Conditional Contracts

Contracts regularly use terms such as "subject to" an event or condition. What precisely clauses of this nature means will depend on what the parties intended. At its most basic level the subject to clause could either be a condition precedent to the formation of a contract or in respect of the performance of the obligations.

A leading authority on the topic of conditional/contingent contracts suggests that a "subject to contract" clause can mean one of three things: –

  1. all the terms of the contract are arranged and there is a binding agreement but the parties just want to set out the arrangement more fully and precisely;
  2. the parties have agreed to all of the terms but performance is conditional upon execution of a formal contract;
  3. there is no concluded bargain unless a formal contractual document is entered into.

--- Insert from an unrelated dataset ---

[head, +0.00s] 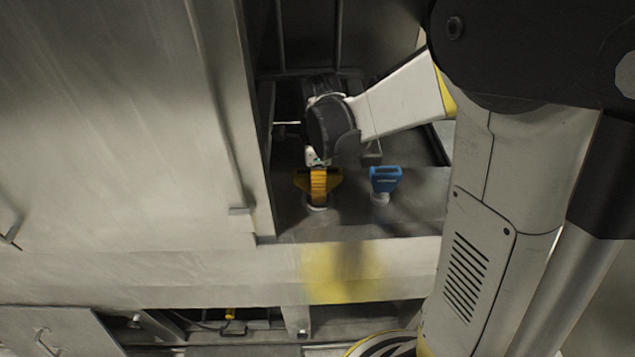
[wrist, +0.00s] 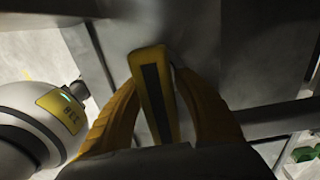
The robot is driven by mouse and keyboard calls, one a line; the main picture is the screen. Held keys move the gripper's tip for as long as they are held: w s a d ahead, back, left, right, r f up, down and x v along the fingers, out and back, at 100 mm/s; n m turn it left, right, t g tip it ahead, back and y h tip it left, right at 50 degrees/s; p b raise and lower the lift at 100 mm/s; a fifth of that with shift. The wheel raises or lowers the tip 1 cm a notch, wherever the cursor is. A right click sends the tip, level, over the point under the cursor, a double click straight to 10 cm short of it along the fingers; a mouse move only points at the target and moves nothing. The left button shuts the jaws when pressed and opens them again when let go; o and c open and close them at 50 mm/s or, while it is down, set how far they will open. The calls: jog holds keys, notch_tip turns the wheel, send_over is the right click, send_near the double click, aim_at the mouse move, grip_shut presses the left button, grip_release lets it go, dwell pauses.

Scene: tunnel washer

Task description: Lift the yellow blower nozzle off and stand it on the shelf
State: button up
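The yellow blower nozzle (head: 319,187) stands upright on a pale round base on a grey metal ledge (head: 415,215) in the head view. In the wrist view the nozzle (wrist: 154,92) shows end-on as a flat yellow head with a long dark slot. My gripper (wrist: 153,76) has its yellow fingers on either side of it. The fingertips close in against the nozzle's sides, partly hidden behind its head. In the head view my gripper (head: 318,196) points down at the nozzle. I cannot tell which surface is the named shelf.
A blue nozzle (head: 385,178) stands close to the right on its own pale base. A large metal panel (head: 120,120) walls the left side. A recess with dark bars (head: 308,40) lies behind. The ledge front carries a yellow patch (head: 342,272).

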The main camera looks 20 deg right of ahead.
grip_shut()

Potential Scenarios - Conditional / Contingent Contracts

  • You go to a car dealership, strike a deal regarding a vehicle that takes your liking and tell the dealer that it is "subject to contract";
  • The other party to your contract told you the arrangement was "subject to contract" yet they are not doing anything about it raising questions about your rights;
  • In a contract for the sale of land there was a "subject to finance" clause but finance was not available;
  • You put down a deposit for a house and tell the vendor "this Contract is entered into subject to Purchasers completing a sale of their property at No. 1 Old House Road"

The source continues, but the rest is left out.